Anyway, with your appetite suitably whetted on to more important things. The competition! Remember this picture by my friend Laura? I asked you to guess what it was since it stumped everyone who had to sit through it during a particularly drunken game of Pictionary on New Year’s Eve in Dorset many years ago.
The answers literally flooded in. I am going to have to do competitions more often. I got entries from readers I never even knew I had. And worst of all, a lot of you seem to be on the same wavelength as Laura and got it right. This has two very unfortunate consequences - the first is that I now feel extremely stupid as if I ought to have guessed it. The second, more scarily, is that I now have to accept that I live in a world where a large number of people are on the same wavelength as my friend Laura. You’re going to have to trust me when I tell you that is far more frightening than War Of The Worlds and Invasion Of The Bodysnatchers combined. I may just go to bed and stay there for the rest of the year.
Fortunately there were also some answers which were brilliantly wide of the mark. One of my personal favourites was from expateek who came up with this classic:
“Obviously it's one of two answers: either ‘intravenous drip’ or ‘pulse‘.
In the former case, obviously there's the whole ‘blood’ thing going on... with the IV, the blood droplets, the pointy teeth digging into the vein... even the anthropomorpheous drip creature is dripping, itself. Multiple examples of ‘drip.’ Quite clear, really.
Or perhaps simply, ‘pulse‘... same blood coursing through veins, but in this case the pulse is also anthropomorphised into a smiling fishy looking ‘pulse’ of the vegetable variety. Looks a bit like an evil legume, doesn't it? And we all know no one likes to eat peas, anyway. Which is why this particular one has fangs. Evil.”
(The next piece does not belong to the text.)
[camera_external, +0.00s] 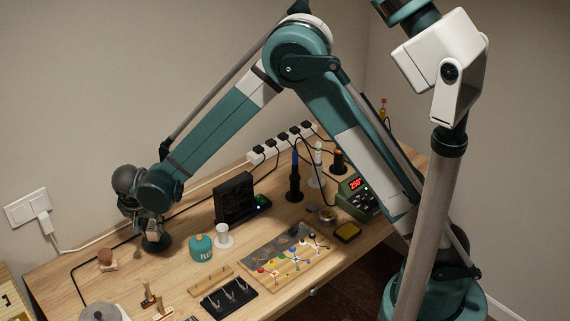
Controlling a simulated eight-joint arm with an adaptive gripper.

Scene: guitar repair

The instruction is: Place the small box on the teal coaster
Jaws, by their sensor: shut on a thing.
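My gripper (147,228) is at the far left of the table, pointing down, low over the tabletop. It is shut on a small thing, most likely the small box, which the fingers and wrist largely hide.
A brown knob-like thing on a small block (107,258) stands left of my gripper. A black cable (78,283) runs along the table's left side.
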I don’t know if expateek has ever done a Rorschach test but given that she is still at large and not in a correctional facility slurping mashed banana I am guessing not. Then there was my friend Sarah (the woman responsible for the horrors of Muncle) who had this interpretation of Laura’s autistic genius.
“I reckon I guessed what Laura's picture was supposed to be straight away! OK so here goes, Laura's drawing is of a white blood cell - and my reasoning is this: the drops coming from the arm/hand are in fact blood and the little sausage shaped thing with a face and teeth is a white blood cell because it a) is found in blood and b) kills off any germs in the blood by consuming and destroying them. Am I right? Hmm now I've re-read that and looked back at the picture I'm having doubts! Can't wait to read what it's meant to be!”
(Artistic. I mean "artistic genius".)
My other favourite guess was from Andrew, a relatively recent reader who has the same gift of positive thinking as me:
“I think Laura was drawing a waterproof watch. I won't bother including my address as I am sure it will turn out to be an incontinence pad or a Skoda, etc.”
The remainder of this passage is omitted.